Attached is my screenshot of creating a home partition out of free space on sdb.

May 8th, 2016, 09:12 PM
Thanks Dennis N. I selected free space under sdb and used the '+' to add a partition. I was able to set it to mount as /home. So that part seemed to work out fine. Much appreciated!

Trying your suggestions regarding root and swap now...

Dennis N
May 8th, 2016, 09:35 PM
Further clarificartions! sda2 you would define as / using the "change" button, since the partition already exists. Same for sda3. Then, since this is UEFI, you should select sda1 and after "change" select "use as" EFI system partition (but this may not be necessary, since it is already marked type EFI). I think (hope) that covers it.

May 8th, 2016, 09:42 PM
Dennis N, your suggestion regarding sda worked! I completed the install and a look at the properties for Home showed me that it's now on my conventional HDD.

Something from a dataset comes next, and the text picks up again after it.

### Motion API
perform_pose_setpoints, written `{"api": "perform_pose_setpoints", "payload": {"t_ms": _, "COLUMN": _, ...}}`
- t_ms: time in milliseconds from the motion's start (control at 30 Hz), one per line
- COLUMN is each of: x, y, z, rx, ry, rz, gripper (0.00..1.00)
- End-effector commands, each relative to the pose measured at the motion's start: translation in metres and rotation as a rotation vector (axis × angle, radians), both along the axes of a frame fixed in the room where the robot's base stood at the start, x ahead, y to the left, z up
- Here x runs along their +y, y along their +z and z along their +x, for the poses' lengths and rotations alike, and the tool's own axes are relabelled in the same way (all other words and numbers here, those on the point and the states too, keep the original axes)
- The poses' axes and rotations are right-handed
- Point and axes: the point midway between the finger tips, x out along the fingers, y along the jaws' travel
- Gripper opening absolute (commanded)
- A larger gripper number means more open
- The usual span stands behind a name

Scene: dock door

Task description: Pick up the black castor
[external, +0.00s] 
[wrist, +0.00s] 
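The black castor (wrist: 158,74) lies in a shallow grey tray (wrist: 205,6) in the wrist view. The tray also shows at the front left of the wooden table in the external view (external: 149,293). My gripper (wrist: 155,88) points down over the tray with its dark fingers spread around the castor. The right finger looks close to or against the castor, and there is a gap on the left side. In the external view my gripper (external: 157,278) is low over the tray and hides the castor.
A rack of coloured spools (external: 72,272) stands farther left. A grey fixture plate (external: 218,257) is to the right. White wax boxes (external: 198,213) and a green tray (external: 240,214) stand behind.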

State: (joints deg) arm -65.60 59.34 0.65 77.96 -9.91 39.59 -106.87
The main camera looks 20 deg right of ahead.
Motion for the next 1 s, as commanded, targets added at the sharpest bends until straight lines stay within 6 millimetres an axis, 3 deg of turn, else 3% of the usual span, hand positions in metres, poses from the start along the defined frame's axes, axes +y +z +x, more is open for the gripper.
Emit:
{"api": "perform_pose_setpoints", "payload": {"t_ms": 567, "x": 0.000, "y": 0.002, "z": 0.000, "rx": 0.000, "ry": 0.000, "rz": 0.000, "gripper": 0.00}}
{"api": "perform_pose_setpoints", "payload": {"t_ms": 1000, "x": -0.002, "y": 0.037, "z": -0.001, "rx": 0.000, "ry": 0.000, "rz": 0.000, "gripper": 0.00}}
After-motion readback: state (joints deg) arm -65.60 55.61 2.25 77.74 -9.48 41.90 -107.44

I am about to mark this thread as solved, but first i have to ask: how did you make that screenshot from within the installer? I tried to do that but did not figure it out.

Dennis N
May 8th, 2016, 11:31 PM
Glad to learn you have you install successfully completed. As to the screenshot, there was really nothing preventing you from taking some during the live Xubuntu session: Menu > Accessories > Screenshot. The only difference is, in a live session you need to copy the screenshots to a flash drive before you quit or they will disappear. Enjoy your new OS!

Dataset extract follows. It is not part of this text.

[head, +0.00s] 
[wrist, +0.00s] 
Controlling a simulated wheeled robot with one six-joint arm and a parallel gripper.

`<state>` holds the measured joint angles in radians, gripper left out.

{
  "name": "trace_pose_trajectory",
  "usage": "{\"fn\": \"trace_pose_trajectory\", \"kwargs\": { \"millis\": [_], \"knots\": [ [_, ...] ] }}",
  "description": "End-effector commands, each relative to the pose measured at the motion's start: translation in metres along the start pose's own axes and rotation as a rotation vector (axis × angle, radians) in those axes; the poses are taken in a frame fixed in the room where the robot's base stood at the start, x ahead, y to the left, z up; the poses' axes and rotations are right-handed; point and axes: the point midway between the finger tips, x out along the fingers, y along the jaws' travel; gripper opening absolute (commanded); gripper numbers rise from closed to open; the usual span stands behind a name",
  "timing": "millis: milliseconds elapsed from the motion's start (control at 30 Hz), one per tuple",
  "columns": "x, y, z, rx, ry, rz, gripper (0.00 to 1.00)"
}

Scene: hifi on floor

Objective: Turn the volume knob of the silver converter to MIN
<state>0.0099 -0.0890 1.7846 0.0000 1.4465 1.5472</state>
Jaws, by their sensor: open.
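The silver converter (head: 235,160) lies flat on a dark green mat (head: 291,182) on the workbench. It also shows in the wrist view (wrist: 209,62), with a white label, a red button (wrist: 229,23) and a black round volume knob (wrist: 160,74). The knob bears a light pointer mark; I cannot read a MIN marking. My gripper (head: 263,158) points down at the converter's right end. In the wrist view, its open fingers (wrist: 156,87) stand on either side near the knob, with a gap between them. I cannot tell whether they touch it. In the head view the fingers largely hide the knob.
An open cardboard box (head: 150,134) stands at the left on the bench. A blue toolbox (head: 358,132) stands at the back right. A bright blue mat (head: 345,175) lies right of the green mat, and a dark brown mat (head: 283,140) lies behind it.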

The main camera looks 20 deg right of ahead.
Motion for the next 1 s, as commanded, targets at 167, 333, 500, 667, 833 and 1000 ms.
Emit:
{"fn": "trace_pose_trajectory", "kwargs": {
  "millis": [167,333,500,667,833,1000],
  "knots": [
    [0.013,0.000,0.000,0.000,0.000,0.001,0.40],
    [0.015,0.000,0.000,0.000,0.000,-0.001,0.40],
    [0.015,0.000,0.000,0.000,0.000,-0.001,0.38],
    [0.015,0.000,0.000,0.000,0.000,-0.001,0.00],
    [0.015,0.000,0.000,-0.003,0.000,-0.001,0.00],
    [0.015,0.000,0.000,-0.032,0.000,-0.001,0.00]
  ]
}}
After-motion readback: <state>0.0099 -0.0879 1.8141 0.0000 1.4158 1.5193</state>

P.S. - I actually did the complete install on that computer at the same time you did - something I had been meaning to do, so why not? Except I didn't make a separate home partition - the sdb1 partition is already a data partition for the existing OSes on there so all I have to do is have Xubuntu 16.04 mount it in its fstab and all the stuff on there is immediately available.

May 9th, 2016, 02:08 AM
Thanks to Dennis N, and everyone who participated in this thread I am up and running! Marking Solved.